Wednesday, June 27, 2007

Einstein speaking of religion is quite equivalent to Tagore speaking of science

Flaw in creationists’ argument by RY Deshpande on Wed 27 Jun 2007 04:16 AM PDT Profile Permanent Link Flaw in creationists’ argument
It has been said that the conditions in nature were designed in such a precise way that man inevitably must appear because of them. He has been programmed into the scheme of things. True or not, this anthropomorphic view has been claimed to be the great understanding of science. Everything is tailored for man, but man who does not know what is next stored for him. The right gravity, the right masses of particles, the right universal constants are the new gods who have uploaded man into the system. “Like Baby Bear’s porridge in the story of Goldilocks,” says Paul Davies, “the universe seems to be just right for life.” But the strange thing is, all this talk is without knowing the origin of the laws of physics. In any case, man becomes the product of the laws of physics. Too daring a conclusion perhaps, to be proper or acceptable.
  • Are the laws of physics absolute and universal?
  • But could it not be that this is just a hang-over of the philosophical monism of the past, the inertial mind sticking to the old in one manner or the other?
  • And who can answer such a question when we don’t know their origin, notwithstanding the mighty Stephen Hawking?
  • Add to that Martin Rees’s many universes. And perhaps we have a total mess as far as our concepts and ideas of the fundamentals are concerned?
  • In fact, the question could be, can science really talk anything about it?

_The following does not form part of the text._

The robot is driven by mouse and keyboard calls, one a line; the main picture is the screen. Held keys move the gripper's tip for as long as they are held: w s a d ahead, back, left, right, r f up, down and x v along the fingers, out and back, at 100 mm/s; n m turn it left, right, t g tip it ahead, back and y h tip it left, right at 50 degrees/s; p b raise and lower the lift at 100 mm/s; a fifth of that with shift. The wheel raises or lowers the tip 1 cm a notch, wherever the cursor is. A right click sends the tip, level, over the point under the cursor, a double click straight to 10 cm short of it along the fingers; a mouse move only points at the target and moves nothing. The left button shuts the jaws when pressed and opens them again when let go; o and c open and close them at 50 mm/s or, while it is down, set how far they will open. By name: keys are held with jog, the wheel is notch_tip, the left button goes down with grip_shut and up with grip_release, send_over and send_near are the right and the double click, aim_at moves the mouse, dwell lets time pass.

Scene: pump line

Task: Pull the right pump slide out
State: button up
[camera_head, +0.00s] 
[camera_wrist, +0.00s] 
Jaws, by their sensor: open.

Its success, an astounding success in one area does not entitle him to speak of things which do not fall in his domain. Einstein speaking of religion is quite equivalent to Tagore speaking of science—and the fact is, they both did it. In the Brief History of Time we have the poser, if the singularity of the Big Bang disappears in the formulation of the imaginary time, then what need of God? Universe had always been there and will continue to be there.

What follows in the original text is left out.